Entries from a robot dataset
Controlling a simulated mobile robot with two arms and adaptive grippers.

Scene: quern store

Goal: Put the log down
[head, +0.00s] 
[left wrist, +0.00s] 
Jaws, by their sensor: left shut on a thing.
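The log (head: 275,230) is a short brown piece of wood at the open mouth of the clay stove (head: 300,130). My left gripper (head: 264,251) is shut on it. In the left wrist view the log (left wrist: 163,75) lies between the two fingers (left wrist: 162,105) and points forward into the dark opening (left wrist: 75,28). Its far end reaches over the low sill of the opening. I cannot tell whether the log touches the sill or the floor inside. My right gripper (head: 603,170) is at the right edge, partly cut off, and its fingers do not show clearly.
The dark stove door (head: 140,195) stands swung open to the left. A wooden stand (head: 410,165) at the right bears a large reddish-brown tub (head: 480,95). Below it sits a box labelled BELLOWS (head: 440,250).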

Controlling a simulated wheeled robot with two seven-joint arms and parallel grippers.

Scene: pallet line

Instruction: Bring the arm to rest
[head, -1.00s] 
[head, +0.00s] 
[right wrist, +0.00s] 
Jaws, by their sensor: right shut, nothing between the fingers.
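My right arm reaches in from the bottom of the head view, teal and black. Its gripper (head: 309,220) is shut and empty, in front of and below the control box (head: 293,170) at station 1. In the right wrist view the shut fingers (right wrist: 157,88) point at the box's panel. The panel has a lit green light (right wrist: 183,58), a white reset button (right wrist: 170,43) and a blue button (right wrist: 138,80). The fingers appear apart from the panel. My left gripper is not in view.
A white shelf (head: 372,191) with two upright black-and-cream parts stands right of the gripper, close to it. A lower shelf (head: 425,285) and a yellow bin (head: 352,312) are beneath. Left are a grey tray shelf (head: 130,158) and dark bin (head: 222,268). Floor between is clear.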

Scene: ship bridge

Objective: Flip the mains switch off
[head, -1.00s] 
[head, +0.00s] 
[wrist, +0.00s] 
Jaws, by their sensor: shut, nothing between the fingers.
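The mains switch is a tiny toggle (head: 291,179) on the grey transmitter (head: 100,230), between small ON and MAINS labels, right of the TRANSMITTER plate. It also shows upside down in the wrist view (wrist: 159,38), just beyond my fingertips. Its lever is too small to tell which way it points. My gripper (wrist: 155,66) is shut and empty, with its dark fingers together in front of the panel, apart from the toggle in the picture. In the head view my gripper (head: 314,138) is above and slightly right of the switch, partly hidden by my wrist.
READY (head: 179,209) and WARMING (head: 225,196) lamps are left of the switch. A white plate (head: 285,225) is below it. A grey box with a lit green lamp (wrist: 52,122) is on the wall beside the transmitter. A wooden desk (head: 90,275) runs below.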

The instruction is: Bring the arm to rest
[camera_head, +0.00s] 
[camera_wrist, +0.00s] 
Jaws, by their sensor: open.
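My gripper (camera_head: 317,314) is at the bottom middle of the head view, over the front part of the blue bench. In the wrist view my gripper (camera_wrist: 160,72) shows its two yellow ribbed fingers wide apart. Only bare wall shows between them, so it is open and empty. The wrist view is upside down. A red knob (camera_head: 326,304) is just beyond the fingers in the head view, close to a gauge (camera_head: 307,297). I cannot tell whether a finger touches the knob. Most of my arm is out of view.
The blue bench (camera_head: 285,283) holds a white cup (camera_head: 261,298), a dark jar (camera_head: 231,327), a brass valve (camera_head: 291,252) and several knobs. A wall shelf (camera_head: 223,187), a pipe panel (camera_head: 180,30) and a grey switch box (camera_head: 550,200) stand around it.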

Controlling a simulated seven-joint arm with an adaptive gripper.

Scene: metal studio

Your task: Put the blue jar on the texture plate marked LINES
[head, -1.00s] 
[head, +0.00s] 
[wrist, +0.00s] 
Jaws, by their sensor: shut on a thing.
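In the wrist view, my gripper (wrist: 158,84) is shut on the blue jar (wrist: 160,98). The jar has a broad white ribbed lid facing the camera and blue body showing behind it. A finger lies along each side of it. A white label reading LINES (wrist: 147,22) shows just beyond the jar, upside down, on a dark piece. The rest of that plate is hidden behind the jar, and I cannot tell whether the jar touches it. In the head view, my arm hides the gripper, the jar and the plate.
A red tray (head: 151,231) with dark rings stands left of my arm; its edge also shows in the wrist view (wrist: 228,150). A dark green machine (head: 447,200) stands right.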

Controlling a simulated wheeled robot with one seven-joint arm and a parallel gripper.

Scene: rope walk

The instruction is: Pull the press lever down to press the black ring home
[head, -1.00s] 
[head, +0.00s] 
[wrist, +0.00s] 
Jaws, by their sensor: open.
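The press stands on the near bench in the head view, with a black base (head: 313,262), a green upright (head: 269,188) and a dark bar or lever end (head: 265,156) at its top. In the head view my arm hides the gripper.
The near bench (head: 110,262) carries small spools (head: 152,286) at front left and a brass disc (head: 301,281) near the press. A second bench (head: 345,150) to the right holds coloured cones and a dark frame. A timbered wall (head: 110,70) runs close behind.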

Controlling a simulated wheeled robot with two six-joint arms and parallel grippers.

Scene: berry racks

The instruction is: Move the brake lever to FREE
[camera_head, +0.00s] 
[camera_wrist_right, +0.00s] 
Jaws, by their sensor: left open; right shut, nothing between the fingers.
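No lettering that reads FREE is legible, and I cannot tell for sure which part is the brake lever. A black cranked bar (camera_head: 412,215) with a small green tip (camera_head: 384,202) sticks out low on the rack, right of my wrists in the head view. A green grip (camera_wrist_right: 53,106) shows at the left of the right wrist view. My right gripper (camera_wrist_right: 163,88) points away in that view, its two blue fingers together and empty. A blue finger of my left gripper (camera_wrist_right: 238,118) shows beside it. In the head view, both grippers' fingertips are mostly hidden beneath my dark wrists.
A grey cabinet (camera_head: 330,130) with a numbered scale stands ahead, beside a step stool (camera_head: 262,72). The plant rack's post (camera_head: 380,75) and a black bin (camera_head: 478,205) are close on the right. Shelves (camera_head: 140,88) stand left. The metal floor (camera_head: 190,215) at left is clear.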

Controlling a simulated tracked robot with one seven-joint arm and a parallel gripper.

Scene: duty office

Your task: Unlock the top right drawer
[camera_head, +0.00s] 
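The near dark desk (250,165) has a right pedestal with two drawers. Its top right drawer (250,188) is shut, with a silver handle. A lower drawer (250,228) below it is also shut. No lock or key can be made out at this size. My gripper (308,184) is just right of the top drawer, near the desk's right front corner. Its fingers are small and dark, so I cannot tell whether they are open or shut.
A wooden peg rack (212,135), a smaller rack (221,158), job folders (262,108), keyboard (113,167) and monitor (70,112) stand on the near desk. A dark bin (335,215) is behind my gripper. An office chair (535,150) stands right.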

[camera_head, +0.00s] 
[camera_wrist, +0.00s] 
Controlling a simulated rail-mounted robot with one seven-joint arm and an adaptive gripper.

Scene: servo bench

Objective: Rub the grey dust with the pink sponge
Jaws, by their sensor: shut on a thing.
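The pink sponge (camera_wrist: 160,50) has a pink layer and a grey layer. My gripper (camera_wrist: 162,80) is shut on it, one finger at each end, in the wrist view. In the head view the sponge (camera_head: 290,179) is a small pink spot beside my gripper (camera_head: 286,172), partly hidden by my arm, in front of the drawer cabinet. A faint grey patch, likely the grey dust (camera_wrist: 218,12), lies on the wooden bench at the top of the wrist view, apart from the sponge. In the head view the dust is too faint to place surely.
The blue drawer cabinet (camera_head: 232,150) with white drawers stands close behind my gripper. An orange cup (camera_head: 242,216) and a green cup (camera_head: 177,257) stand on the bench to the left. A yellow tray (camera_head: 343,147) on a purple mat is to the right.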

▶ Written exercise: Exactly those lines that run from the line with "The instruction is: Move" through the line with "[camera_wrist_right, +0.00s]" are to be reproduced; both end lines belong to the range.

▶ Exercise solution:
The instruction is: Move the brake lever to FREE
[camera_head, +0.00s] 
[camera_wrist_right, +0.00s] 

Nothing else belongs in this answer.